L’ancien président est pointé du doigt pour des irrégularités budgétaires importantes, des soupçons de corruption à grande échelle et des décisions politiques controversées, notamment le report de l’élection présidentielle. Cette séquence trouble laisse une empreinte tenace sur son image, à un moment où circulent des rumeurs persistantes sur ses ambitions internationales.

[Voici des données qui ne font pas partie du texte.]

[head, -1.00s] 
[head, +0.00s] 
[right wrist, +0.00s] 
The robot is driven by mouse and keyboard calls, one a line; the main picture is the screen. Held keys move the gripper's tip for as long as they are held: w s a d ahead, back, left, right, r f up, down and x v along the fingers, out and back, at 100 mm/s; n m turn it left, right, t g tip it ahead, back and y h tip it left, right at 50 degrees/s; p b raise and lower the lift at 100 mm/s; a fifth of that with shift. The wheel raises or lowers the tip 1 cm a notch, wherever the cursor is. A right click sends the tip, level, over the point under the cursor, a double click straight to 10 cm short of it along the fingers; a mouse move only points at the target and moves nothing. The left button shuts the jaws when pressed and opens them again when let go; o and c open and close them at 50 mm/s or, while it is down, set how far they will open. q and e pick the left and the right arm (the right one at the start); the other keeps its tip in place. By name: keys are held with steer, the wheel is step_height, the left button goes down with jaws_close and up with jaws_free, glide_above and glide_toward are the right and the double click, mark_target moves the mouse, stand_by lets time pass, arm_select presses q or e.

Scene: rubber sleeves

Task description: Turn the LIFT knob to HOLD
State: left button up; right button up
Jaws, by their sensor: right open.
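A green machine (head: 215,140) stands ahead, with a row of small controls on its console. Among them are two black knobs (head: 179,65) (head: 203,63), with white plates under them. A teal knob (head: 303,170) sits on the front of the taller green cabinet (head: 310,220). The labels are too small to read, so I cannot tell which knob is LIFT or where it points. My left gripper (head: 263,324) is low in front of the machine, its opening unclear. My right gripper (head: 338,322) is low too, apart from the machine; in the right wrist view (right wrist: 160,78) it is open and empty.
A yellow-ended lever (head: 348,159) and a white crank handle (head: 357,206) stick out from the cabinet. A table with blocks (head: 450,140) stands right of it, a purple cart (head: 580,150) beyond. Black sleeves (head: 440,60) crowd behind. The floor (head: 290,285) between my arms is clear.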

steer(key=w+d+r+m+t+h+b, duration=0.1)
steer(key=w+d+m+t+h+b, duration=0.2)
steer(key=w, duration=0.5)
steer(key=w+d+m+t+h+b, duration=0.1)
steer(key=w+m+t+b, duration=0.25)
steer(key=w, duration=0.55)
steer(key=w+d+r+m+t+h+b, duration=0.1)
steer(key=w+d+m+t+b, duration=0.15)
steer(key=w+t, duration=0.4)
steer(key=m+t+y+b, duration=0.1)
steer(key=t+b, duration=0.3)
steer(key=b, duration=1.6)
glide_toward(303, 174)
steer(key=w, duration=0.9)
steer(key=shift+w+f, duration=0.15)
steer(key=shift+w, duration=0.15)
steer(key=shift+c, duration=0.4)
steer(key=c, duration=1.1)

Une candidature qui divise
L’idée que Macky Sall puisse viser le poste de Secrétaire général des Nations Unies à la fin du mandat d’António Guterres en décembre 2026 alimente déjà les débats. Si la démarche n’a pas encore été officialisée, plusieurs sources affirment qu’elle aurait été discutée en privé avec le président français Emmanuel Macron. Ce dernier, selon certains observateurs, n’aurait pas fermé la porte à une telle hypothèse, en ligne avec les discussions antérieures autour d’un poste international destiné à faciliter le retrait de Macky Sall du pouvoir sans prolongation de mandat.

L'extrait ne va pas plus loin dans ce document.